| Problem |
Search the data for the word "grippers" and copy every line where it occurs.

[Stored data entries]
*****

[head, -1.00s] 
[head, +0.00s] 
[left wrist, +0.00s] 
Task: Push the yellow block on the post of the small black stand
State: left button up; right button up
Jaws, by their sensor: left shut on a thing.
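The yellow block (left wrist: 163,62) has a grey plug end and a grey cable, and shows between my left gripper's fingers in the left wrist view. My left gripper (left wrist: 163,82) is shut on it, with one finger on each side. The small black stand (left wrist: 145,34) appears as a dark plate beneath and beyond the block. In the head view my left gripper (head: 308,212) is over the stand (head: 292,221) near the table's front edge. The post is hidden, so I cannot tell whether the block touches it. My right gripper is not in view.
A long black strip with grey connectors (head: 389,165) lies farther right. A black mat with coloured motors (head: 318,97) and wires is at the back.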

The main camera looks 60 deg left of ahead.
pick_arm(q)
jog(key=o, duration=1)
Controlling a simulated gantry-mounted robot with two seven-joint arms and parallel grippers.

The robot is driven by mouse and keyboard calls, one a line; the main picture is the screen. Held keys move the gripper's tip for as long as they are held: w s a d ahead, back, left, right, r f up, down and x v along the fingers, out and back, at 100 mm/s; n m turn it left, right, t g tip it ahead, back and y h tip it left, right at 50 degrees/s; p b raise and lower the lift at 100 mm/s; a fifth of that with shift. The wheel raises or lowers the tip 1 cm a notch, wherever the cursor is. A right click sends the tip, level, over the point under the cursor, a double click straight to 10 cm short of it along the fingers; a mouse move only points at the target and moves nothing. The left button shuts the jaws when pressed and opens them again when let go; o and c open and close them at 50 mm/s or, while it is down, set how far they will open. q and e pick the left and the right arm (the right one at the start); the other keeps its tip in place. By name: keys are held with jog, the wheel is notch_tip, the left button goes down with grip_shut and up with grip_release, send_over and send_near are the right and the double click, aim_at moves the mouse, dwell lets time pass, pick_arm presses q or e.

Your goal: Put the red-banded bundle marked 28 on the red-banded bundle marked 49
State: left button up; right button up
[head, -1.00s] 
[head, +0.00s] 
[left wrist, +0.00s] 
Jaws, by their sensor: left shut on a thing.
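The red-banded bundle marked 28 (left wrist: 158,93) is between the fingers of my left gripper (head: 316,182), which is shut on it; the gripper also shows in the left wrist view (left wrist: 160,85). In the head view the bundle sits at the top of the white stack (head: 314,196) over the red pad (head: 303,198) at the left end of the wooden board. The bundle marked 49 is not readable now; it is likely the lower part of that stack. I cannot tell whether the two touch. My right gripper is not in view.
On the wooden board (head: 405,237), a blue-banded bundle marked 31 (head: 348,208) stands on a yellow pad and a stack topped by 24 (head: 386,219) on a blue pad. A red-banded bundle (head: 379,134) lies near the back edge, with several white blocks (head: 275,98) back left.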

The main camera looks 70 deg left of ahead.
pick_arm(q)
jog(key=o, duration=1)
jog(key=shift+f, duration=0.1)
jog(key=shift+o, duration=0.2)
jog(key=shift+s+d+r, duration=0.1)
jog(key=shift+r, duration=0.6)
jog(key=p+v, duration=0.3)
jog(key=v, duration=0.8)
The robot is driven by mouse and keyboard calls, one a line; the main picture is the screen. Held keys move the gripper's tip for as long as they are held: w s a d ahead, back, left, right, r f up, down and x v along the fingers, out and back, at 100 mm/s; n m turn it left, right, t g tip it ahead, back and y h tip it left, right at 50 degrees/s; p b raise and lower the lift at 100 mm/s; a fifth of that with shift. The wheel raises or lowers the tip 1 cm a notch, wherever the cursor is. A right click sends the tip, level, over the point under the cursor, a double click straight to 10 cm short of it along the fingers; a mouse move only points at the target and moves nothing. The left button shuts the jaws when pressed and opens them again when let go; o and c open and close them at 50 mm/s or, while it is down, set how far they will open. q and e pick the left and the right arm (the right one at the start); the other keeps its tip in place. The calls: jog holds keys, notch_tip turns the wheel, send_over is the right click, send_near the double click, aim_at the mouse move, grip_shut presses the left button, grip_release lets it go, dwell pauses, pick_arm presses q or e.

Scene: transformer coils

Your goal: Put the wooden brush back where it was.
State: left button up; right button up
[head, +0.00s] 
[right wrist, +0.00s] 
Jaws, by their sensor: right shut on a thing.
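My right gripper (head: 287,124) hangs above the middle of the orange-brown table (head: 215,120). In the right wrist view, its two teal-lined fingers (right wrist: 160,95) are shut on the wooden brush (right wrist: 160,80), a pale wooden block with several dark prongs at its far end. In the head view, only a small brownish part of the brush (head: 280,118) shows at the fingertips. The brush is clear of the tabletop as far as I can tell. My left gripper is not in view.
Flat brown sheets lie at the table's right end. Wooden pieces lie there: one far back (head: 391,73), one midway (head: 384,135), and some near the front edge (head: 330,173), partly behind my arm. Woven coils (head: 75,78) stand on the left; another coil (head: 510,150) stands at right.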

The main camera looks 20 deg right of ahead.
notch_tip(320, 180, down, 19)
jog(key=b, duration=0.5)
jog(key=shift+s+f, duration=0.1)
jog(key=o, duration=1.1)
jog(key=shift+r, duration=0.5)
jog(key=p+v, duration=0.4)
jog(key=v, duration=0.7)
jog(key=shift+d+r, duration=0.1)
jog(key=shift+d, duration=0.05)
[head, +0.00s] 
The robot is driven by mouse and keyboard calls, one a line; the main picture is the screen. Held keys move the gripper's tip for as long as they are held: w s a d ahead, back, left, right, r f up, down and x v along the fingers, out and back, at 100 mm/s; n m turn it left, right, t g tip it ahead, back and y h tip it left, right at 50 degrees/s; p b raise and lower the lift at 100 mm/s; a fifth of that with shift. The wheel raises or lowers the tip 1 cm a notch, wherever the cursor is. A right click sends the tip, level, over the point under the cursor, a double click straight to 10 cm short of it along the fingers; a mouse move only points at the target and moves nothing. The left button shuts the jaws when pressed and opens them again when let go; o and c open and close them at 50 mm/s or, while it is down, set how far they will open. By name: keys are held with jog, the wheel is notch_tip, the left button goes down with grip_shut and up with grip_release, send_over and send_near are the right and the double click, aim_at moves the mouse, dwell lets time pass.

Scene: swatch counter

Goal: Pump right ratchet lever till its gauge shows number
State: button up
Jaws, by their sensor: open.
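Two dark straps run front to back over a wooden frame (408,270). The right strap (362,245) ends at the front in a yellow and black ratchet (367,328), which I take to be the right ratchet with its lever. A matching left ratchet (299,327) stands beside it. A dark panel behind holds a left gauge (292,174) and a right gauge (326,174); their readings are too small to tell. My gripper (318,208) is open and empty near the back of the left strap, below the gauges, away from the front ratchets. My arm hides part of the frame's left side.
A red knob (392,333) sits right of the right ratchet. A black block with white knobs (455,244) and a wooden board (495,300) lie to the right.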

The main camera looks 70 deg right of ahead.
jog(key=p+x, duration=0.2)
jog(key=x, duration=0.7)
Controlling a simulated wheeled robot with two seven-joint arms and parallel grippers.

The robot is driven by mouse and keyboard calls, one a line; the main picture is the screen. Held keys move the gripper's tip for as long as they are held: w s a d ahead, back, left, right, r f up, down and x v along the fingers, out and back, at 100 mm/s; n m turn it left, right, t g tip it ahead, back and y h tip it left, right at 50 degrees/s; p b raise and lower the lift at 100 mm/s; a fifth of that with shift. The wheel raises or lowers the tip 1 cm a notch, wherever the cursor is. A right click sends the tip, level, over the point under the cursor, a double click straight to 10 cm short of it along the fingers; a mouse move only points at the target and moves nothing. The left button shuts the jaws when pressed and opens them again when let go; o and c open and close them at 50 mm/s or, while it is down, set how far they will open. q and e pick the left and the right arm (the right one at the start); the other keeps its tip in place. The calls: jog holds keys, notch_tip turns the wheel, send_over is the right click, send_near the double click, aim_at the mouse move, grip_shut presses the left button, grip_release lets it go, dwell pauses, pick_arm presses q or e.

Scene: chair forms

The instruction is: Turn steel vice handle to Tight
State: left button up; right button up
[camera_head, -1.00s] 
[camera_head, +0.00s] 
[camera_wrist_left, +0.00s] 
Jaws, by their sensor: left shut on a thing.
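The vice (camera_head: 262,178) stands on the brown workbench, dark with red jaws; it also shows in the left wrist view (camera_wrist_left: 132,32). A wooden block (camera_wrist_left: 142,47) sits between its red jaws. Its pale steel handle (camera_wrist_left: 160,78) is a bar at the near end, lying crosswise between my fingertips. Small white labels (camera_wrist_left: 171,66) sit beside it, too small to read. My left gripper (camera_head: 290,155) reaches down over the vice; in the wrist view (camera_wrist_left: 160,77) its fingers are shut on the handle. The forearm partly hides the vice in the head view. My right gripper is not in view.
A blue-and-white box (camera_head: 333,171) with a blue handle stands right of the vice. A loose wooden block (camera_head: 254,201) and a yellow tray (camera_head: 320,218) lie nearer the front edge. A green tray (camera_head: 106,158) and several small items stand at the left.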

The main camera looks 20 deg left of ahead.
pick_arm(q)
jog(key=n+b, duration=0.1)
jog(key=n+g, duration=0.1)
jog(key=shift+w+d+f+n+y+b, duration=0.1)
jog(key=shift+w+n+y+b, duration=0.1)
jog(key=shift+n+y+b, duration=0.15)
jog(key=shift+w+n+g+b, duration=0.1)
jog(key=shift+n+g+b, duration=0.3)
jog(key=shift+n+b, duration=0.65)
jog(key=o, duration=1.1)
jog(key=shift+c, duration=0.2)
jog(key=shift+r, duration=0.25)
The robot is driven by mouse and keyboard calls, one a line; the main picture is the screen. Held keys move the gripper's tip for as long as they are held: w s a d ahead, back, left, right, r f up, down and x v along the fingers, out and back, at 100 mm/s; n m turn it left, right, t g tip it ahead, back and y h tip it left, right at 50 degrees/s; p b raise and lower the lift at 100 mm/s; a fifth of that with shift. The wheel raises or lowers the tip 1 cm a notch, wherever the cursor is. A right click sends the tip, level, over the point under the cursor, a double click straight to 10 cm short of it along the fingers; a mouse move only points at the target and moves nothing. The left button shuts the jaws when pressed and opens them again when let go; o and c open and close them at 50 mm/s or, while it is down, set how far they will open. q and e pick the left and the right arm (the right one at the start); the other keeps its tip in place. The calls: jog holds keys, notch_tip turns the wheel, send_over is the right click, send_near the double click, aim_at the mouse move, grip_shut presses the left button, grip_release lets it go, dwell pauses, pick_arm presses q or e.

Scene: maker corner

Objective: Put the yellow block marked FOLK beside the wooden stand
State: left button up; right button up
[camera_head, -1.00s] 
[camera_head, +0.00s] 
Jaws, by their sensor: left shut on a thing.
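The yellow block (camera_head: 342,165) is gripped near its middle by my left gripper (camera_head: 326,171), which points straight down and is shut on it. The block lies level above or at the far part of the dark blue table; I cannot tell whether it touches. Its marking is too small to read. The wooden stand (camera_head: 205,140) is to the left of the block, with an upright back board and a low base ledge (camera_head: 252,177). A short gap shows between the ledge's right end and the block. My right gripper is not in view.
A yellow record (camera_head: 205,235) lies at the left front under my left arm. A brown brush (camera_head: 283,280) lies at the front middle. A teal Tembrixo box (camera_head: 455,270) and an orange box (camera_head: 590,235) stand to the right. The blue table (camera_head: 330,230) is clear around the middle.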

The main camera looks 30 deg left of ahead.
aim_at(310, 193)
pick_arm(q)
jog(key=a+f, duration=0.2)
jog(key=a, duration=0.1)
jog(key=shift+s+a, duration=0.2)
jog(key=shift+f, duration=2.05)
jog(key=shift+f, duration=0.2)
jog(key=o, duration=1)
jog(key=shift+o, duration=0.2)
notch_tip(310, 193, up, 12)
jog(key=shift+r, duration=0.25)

*****

| Full response |
Controlling a simulated gantry-mounted robot with two seven-joint arms and parallel grippers.
Controlling a simulated wheeled robot with two seven-joint arms and parallel grippers.

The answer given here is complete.